U.S. equity funds have enjoyed robust inflows following the November election amid optimistic expectations surrounding President Donald Trump's proposed policies, drawing roughly $79.4 billion worth of inflows between November 8 and roughly March 1, according to data provided by EPFR and reported on by the FT. These inflows have provided a sharp contrast to the sharp outflows these funds started suffering at the beginning of 2015, a development that saw these investment vehicles lose $230 billion altogether.

While retail investors have pulled money from stock funds for 14 weeks in a row, institutional investors and certain exchange-traded funds have been more than making up for these losses, the FT reported. In addition to experiencing these sharp inflows since the election, the U.S. stock market has seen notable gains, with the Standard & Poor's 500 Index rising more than 10% since then, Google Finance data reveals.

Are Stocks Overvalued? 

The healthy returns that stocks have experienced lately—along with the significant inflows this asset class has drawn—have prompted questions as to whether stocks have become overvalued.

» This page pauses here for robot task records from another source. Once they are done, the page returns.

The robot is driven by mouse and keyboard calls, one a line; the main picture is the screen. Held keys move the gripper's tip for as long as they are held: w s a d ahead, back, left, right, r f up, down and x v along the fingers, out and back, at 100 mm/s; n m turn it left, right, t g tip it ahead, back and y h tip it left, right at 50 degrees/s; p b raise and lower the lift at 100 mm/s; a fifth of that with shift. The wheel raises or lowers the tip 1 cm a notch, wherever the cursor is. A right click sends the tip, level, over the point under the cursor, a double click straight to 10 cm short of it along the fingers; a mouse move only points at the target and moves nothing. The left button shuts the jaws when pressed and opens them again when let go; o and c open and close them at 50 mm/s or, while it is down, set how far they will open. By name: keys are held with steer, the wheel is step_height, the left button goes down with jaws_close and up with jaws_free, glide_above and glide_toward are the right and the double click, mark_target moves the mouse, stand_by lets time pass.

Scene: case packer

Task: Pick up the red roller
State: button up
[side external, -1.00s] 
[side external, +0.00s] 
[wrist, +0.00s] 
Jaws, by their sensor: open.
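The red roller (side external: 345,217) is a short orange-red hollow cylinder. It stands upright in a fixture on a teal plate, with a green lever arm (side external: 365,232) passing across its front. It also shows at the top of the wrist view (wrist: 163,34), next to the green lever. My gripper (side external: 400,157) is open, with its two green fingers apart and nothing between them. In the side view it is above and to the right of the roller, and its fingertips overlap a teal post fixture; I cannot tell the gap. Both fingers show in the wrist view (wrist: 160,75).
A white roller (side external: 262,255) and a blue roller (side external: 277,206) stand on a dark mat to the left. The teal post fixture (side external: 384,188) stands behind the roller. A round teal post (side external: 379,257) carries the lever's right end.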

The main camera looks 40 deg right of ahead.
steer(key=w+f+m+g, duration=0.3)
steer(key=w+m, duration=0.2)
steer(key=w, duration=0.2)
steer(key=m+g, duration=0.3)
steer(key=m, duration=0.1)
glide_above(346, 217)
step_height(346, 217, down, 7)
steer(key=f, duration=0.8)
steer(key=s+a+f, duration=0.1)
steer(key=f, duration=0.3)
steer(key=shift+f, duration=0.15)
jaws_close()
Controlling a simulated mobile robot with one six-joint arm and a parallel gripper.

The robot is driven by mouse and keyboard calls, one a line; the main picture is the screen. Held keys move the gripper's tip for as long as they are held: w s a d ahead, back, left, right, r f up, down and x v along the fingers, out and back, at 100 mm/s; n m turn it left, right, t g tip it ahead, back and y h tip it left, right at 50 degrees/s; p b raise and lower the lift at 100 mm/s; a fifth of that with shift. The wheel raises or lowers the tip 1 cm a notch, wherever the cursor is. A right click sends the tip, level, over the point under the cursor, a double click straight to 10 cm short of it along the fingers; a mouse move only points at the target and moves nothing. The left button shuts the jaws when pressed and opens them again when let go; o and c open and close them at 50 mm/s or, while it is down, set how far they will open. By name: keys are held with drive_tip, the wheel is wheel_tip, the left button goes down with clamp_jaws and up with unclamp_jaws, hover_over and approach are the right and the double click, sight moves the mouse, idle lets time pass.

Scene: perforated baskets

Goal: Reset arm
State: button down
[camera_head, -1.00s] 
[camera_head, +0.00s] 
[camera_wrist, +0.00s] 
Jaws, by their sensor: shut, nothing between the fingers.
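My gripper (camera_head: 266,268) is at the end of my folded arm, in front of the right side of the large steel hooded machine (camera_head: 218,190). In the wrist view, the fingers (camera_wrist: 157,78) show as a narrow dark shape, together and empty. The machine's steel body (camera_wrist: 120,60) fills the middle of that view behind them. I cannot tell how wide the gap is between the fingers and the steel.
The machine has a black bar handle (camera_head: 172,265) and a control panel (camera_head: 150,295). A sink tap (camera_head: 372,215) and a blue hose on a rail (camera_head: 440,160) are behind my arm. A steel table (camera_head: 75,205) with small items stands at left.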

While the stock market has reached an "all-time high," we might be experiencing a situation similar to the 1990s, when technology companies helped drive the stock market to new record levels, Holmes Osborne, principal of investment manager Osborne Global Investors, told Investopedia. Many of these technology firms ended up disappearing, and stocks dropped sharply once the hype had calmed down.

While corporate earnings are robust for the time being, they will eventually "revert to the mean" just like everything else, he said. Many companies have "exorbitant" amounts of debt, and if earnings push lower, these corporations may be unable to make regular payments on their debt.

In the current environment, fund managers may be underperforming their benchmarks simply because they are avoiding companies that are flying high and taking on lots of debt, Osborne said.